### PROBLEM TO SOLVE
Of the material below, the lines to be retyped are those from the line containing "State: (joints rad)" through the line containing "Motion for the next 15", inclusive; reproduce them exactly.

Entries from a robot dataset:
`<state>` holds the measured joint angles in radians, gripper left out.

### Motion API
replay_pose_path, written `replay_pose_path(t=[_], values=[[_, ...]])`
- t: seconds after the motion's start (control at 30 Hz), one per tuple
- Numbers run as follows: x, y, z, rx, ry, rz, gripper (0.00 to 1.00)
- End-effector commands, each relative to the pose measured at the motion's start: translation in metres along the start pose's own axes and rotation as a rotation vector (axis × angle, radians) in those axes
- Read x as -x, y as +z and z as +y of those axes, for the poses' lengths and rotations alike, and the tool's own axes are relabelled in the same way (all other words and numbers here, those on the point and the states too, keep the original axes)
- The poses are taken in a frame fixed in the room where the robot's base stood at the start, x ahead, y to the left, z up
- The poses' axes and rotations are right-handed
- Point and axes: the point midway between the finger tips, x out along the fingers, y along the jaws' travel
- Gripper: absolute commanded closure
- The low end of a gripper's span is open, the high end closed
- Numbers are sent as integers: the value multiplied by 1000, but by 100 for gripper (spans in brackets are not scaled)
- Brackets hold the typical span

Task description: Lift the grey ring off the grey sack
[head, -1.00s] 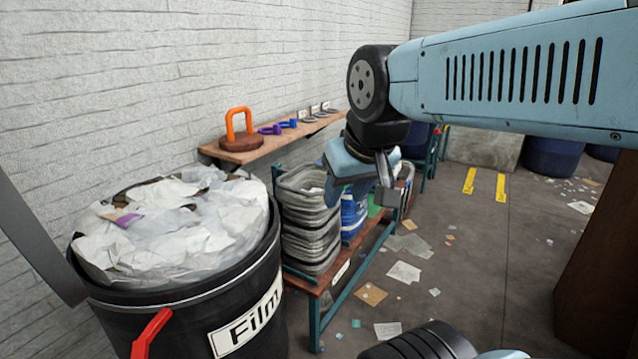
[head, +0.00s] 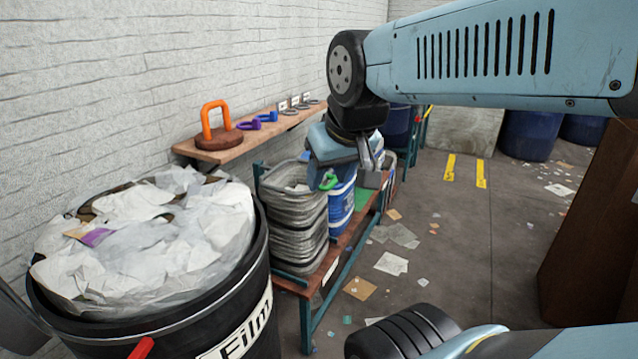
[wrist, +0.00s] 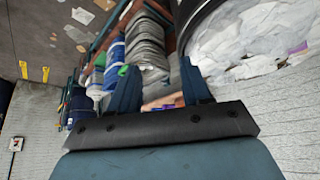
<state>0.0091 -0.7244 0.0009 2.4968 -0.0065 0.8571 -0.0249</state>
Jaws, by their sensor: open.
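My gripper (head: 371,168) hangs in front of the row of stacks on the lower bench, jaws apart and empty. In the wrist view its two fingers (wrist: 160,92) point away with a clear gap between them. Small grey rings (head: 302,105) lie at the far end of the wall shelf beside white tags. I cannot make out a grey sack with a grey ring on it; my gripper hides part of the bench. A green ring (head: 328,180) shows on a blue stack or container (head: 341,203) just left of my gripper.
A black bin labelled Film (head: 262,290) full of white film stands at front left. Grey stacked items (head: 298,225) sit on the bench (head: 343,262). The wall shelf (head: 240,148) holds an orange handle (head: 215,118) and purple and blue rings.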

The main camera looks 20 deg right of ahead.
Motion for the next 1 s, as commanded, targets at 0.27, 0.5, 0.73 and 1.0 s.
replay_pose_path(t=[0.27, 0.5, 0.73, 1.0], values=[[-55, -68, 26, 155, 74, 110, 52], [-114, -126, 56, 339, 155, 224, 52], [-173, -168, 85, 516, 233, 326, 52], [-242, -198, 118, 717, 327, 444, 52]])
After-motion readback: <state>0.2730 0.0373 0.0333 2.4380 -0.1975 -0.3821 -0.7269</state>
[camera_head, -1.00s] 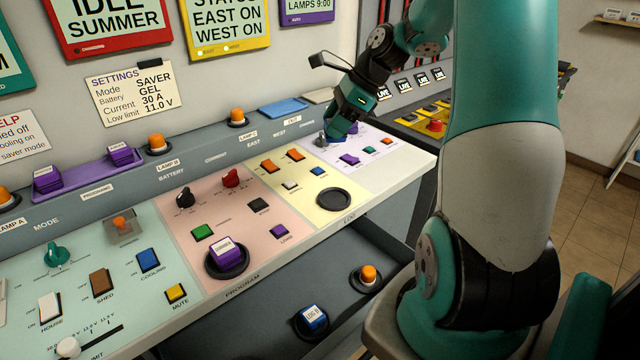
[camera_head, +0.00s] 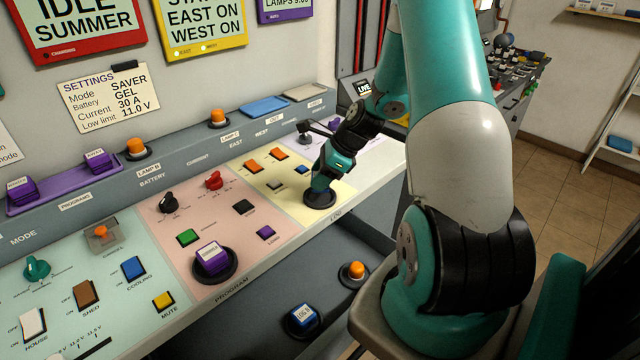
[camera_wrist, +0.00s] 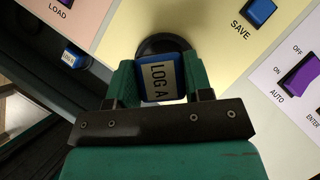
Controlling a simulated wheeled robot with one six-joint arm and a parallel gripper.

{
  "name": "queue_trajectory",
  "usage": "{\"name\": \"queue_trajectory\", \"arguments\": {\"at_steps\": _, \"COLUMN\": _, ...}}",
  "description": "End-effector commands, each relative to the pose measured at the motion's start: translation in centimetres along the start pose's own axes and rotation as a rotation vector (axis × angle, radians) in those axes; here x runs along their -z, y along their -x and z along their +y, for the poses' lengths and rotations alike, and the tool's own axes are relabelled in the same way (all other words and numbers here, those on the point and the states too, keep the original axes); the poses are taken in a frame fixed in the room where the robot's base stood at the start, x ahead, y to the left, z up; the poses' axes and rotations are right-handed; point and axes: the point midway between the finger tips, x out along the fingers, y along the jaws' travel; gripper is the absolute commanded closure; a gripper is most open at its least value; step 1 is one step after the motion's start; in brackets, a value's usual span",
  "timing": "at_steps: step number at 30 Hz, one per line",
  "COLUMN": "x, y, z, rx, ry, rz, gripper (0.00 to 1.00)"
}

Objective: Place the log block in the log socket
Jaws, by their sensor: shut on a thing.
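A blue block with a white "LOG A" label (camera_wrist: 160,80) is between the fingers of my gripper (camera_wrist: 157,88) in the wrist view. The black round log socket (camera_wrist: 163,42) on the yellow panel shows just beyond the block. In the head view my gripper (camera_head: 320,190) is down at the log socket (camera_head: 320,200) and hides most of the block. I cannot tell whether the block is seated in the socket or just above it. A second blue block, labelled "LOG B" (camera_head: 302,315), sits in a black round holder on the lower shelf; it also shows in the wrist view (camera_wrist: 73,57).
A purple block (camera_head: 210,255) stands in the program socket on the pink panel. Small switches surround the log socket, including a blue save button (camera_wrist: 261,12) and orange switches (camera_head: 278,153). An orange lamp (camera_head: 355,271) is on the lower shelf.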

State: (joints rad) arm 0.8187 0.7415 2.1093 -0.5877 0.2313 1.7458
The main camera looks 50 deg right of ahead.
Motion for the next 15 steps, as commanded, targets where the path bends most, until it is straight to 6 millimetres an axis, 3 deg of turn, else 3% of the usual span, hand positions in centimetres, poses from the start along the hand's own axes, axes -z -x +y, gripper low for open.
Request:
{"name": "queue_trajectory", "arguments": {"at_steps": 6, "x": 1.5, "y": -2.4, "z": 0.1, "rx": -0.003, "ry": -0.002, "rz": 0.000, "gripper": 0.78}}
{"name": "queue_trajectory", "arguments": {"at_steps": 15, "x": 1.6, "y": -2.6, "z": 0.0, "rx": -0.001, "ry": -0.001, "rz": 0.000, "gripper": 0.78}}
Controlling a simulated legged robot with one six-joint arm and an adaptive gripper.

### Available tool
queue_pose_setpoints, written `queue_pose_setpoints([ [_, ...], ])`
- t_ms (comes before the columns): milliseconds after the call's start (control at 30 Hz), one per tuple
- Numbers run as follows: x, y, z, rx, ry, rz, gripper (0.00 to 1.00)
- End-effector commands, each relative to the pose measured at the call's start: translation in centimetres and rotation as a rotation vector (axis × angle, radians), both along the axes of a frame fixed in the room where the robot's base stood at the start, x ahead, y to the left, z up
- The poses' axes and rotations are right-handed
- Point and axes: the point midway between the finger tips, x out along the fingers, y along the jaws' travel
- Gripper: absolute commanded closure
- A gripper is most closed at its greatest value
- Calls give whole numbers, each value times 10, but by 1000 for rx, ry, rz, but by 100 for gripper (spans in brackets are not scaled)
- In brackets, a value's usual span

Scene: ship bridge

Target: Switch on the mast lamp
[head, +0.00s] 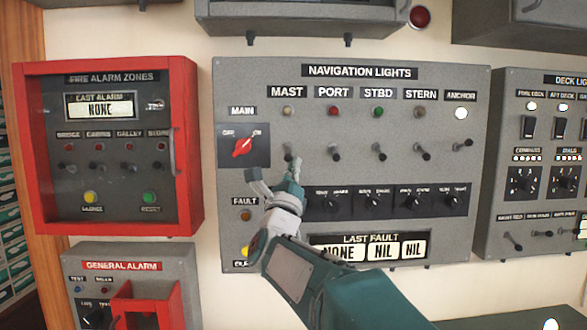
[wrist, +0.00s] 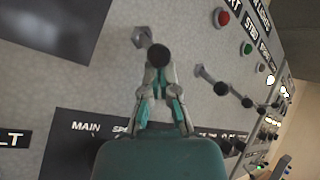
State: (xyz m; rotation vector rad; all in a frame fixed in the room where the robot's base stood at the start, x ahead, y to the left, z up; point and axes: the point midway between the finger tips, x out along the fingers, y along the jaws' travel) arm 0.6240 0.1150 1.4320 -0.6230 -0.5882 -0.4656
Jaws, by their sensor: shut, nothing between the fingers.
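The mast lamp (head: 288,110) is a small dull yellowish lens under the MAST label on the navigation lights panel; it looks unlit. Below it is the mast toggle lever (head: 288,153), with its dark knob hanging down. My gripper (head: 278,176) is just below this lever in the head view. In the wrist view the shut fingers (wrist: 159,82) reach up to the lever's round black knob (wrist: 159,55), which appears right at the fingertips. I cannot tell whether they touch. Nothing is held.
To the right are the similar port (head: 336,154), starboard (head: 380,153), stern (head: 422,152) and anchor levers. The anchor lamp (head: 461,113) glows white. The red MAIN rotary switch (head: 243,146) is close left of my gripper. A red-framed fire alarm box (head: 188,150) stands farther left.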

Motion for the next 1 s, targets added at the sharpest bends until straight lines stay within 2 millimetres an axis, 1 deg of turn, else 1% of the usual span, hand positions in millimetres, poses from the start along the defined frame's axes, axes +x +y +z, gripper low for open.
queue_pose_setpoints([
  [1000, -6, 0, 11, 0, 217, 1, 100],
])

### EXERCISE SOLUTION
State: (joints rad) arm 0.8187 0.7415 2.1093 -0.5877 0.2313 1.7458
The main camera looks 50 deg right of ahead.
Motion for the next 15 steps, as commanded, targets where the path bends most, until it is straight to 6 millimetres an axis, 3 deg of turn, else 3% of the usual span, hand positions in centimetres, poses from the start along the hand's own axes, axes -z -x +y, gripper low for open.

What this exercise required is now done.